((

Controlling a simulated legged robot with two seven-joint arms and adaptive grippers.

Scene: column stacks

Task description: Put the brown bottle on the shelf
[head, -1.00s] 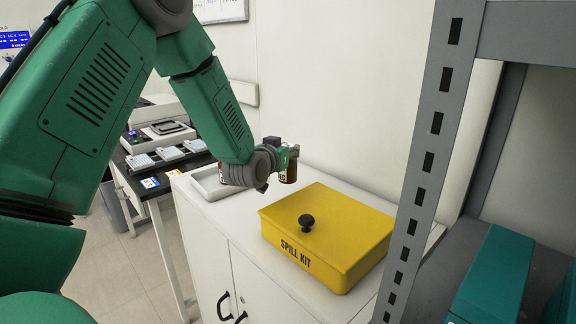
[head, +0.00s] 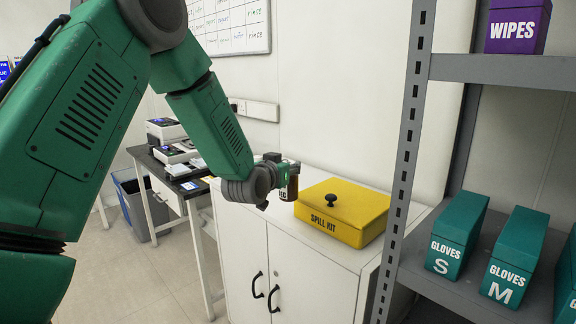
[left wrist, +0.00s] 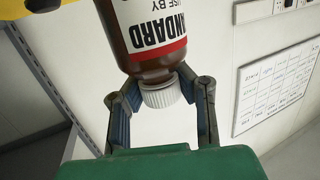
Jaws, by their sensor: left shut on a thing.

))

### REQUEST
Repeat the lines from the line containing "[head, -1.00s]" through the end of the material above exactly, with no pictures and nothing else.

### SOLUTION TO THIS TASK
[head, -1.00s] 
[head, +0.00s] 
[left wrist, +0.00s] 
Jaws, by their sensor: left shut on a thing.

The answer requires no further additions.